The following are some great no-equipment exercises. Check out our No Weight Workout for other ideas on proper weight training.

  • Push-Ups: at least three sets, done at moderate speed.  Vary the push-ups using different variants for each set.  For example, mix clap push-ups, diamond push-ups, and decline push-ups to get the most.
  • Planks: three repetitions, and hold for thirty to sixty seconds.
  • Pull-Ups: three sets, done at moderate to slow speed.  Vary the spacing of your hands and the speed.
  • Crunches: two to three sets.  Use a variety of styles to increase resistance and help build your core.

Free Weight Exercises

  • Squats: The classic.  At least three sets, and especially good as it uses almost your entire body in some form.
  • Deadlifts: Again, great for the back and core.  At least three sets.
  • Bench Presses: Three sets.
  • Bicep Curls: Three sets.  Remember to start from your waist and bring the weight up to your shoulder.
  • Military Presses: The military press is a superb exercise for fat burning: any muscles not actively engaged are helping to stabilize you while you lift.

Machine Exercises

With machines, the number of sets will vary, as they’ll focus more on specific groups than free weights.  Experiment, putting your health first.
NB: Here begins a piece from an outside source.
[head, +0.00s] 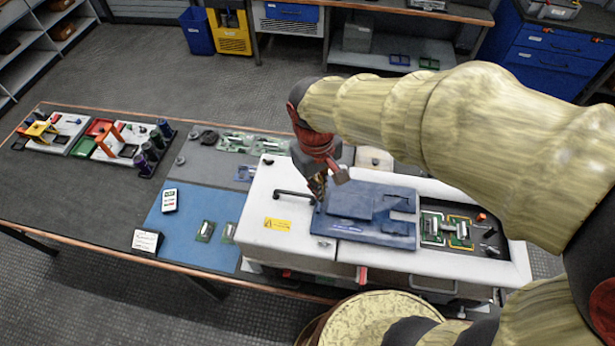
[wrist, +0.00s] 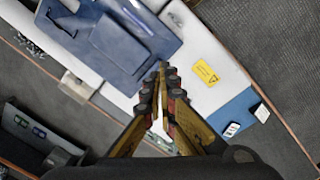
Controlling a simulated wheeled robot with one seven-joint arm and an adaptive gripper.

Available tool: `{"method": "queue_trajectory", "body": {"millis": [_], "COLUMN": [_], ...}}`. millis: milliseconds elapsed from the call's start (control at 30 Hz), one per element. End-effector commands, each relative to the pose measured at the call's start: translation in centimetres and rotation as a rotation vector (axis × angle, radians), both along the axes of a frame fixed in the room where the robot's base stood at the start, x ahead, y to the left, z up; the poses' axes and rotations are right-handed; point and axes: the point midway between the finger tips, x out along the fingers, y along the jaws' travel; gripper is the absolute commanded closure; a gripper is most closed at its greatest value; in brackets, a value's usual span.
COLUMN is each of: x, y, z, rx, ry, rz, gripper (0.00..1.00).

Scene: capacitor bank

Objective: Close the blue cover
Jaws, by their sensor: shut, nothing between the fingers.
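The blue cover (head: 347,226) lies about flat on the white housing (head: 277,190), with raised blue panels on its upper face. In the wrist view the blue cover (wrist: 98,65) fills the upper left. To its right in the head view, a recess with a circuit board (head: 460,231) is uncovered. My gripper (head: 319,197) is shut and empty at the cover's left edge. In the wrist view my gripper's fingertips (wrist: 162,78) are close to that edge; I cannot tell whether they touch it. My arm hides part of the housing's far side.
A black handle (head: 292,194) stands on the housing left of the cover, near my gripper. A yellow warning label (head: 277,224) is nearby. A blue mat (head: 181,234) with small parts lies left of the housing. Coloured fixtures (head: 102,142) stand at the table's far left.

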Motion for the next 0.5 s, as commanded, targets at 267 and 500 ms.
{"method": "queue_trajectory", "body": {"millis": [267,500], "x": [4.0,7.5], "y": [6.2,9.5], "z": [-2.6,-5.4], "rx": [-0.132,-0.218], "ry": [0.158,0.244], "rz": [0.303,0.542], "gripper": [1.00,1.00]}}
  • Rowing Machines: These are excellent simply because they use almost the entire body.  Try to use rowing machines that have a pulley system, and require you to engage the legs as well as the back and arms.
  • V-Bar Lateral Pulldown: Remember to pull down both in front of you and behind, to work the maximum numbers.
  • Hack Squats: Better than the leg press, simply as it uses more of the back.
  • Bench Press: A classic, and a great way to engage all of the arms.

Experimentation and variety are key.